REQUIREMENT:
Locate the line that contains "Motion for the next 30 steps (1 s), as". Print it and each following line through the end of the listing, verbatim, and nothing more.

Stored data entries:
- - -

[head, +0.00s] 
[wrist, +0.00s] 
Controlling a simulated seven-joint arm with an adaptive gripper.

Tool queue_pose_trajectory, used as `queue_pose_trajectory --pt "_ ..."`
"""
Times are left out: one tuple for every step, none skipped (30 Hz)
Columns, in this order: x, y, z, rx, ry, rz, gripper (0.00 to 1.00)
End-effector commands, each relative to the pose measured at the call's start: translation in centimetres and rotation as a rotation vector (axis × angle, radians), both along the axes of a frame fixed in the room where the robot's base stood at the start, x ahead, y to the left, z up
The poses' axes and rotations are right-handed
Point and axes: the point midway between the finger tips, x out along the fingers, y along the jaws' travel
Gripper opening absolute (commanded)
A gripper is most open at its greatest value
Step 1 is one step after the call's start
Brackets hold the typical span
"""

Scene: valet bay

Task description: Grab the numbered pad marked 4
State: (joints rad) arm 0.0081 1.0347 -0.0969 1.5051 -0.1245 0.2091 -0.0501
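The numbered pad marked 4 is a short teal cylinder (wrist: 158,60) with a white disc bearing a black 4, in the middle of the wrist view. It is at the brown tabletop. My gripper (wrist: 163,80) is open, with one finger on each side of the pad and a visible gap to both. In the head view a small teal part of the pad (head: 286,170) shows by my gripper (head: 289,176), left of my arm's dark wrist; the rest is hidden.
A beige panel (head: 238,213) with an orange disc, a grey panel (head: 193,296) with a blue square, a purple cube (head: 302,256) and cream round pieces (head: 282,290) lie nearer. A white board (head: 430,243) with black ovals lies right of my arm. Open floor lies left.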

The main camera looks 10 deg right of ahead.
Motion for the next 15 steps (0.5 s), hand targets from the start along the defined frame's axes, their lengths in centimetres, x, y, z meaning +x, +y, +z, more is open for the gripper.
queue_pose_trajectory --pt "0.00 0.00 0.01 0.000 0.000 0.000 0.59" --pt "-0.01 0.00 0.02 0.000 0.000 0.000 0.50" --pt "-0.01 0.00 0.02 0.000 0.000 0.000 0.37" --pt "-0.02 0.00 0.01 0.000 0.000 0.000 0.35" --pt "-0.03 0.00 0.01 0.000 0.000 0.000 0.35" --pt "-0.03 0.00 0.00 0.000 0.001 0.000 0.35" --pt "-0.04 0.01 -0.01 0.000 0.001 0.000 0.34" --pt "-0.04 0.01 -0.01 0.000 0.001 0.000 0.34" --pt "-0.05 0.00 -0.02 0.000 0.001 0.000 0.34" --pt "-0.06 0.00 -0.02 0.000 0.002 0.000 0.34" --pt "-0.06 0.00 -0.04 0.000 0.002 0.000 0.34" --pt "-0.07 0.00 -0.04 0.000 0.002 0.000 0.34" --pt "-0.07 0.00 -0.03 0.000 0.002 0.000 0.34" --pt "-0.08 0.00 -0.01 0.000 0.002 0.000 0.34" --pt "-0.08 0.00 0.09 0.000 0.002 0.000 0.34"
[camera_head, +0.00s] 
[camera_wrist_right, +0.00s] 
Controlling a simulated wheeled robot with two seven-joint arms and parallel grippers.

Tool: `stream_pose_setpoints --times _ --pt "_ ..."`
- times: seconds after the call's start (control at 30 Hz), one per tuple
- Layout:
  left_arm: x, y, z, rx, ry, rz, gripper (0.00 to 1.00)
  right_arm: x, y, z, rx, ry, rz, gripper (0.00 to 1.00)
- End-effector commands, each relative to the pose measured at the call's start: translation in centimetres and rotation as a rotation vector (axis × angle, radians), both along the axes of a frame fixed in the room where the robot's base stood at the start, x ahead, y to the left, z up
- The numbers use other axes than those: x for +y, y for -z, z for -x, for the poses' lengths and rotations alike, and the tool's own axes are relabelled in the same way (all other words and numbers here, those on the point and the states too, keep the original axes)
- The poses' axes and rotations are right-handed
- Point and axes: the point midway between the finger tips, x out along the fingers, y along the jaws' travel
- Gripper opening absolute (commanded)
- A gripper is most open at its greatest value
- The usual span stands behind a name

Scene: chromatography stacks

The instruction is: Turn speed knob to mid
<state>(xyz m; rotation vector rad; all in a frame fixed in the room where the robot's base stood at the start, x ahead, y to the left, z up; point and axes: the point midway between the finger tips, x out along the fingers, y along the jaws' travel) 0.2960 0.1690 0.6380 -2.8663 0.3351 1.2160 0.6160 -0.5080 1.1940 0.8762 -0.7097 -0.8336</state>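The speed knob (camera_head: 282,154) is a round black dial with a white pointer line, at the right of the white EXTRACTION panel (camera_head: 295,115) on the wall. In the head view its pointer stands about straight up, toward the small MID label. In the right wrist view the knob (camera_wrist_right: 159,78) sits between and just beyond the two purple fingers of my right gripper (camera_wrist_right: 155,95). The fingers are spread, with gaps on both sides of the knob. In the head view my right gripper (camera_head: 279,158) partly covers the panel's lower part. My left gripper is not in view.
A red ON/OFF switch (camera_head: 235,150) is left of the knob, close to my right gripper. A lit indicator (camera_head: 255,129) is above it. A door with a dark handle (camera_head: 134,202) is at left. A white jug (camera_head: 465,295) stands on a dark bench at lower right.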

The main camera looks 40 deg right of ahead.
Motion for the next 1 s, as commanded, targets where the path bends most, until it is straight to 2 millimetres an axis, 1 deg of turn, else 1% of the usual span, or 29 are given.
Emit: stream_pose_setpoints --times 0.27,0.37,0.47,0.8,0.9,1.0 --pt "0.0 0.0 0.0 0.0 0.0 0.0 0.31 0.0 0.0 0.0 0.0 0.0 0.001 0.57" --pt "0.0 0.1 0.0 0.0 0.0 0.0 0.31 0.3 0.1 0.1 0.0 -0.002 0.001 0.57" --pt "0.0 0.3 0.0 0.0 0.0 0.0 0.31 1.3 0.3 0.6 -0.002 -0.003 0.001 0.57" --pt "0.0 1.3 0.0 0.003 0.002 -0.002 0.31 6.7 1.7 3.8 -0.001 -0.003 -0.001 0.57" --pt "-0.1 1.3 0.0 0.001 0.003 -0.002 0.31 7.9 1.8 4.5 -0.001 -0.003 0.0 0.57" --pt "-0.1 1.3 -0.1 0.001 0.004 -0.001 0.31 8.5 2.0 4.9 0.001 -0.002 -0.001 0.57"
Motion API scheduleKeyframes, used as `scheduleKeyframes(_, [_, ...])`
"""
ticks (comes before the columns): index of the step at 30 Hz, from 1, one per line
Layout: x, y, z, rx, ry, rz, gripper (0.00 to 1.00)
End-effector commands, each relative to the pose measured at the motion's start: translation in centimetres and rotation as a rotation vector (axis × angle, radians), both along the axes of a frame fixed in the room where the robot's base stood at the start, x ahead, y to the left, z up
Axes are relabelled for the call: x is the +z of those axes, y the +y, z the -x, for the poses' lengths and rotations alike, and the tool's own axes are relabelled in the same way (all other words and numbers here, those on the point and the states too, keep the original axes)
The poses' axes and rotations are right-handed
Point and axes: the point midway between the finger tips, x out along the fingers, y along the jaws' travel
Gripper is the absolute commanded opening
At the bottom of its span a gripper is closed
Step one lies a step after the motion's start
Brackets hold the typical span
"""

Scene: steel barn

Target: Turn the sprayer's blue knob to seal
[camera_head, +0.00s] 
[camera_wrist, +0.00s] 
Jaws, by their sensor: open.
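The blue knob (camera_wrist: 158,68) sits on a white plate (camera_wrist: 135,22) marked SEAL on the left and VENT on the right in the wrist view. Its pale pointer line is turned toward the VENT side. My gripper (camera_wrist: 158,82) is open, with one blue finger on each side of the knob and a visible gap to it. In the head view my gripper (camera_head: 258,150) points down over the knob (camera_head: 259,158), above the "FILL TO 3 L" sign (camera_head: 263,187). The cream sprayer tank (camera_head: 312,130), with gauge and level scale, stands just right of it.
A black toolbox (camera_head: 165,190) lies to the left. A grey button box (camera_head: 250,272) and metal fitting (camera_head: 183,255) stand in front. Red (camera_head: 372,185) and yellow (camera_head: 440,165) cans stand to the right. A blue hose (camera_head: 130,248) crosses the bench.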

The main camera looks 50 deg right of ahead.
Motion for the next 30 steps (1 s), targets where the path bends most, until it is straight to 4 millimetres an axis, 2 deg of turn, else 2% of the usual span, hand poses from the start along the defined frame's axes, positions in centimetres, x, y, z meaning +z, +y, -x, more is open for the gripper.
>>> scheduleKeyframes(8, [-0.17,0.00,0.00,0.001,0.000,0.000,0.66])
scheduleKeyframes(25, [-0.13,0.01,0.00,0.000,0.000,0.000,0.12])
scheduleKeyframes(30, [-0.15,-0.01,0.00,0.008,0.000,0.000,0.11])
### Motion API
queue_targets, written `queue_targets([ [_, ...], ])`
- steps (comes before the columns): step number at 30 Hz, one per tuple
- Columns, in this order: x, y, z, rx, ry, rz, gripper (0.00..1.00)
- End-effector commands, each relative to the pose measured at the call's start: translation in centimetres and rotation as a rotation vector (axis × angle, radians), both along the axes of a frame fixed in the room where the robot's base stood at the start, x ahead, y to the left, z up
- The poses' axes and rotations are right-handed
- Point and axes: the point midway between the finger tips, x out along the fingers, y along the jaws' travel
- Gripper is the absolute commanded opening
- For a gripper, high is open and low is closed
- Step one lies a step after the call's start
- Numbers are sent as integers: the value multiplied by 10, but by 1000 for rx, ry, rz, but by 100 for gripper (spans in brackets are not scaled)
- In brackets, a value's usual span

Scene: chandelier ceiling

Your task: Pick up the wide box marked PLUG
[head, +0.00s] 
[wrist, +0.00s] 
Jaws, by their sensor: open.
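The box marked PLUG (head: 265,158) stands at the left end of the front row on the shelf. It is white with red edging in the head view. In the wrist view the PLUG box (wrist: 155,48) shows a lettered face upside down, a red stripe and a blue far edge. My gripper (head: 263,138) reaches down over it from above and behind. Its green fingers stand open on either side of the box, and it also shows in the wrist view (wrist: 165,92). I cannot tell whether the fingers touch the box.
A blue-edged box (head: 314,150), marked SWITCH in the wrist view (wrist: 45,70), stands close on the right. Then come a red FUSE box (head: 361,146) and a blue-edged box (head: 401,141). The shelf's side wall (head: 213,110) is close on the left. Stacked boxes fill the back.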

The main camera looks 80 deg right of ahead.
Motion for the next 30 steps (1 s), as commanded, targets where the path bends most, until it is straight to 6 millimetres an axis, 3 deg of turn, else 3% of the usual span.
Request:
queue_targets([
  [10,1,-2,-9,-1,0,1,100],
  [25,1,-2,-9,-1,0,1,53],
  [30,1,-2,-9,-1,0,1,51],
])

- - -

RESPONSE TO THE TASK:
Motion for the next 30 steps (1 s), as commanded, targets where the path bends most, until it is straight to 6 millimetres an axis, 3 deg of turn, else 3% of the usual span.
Request:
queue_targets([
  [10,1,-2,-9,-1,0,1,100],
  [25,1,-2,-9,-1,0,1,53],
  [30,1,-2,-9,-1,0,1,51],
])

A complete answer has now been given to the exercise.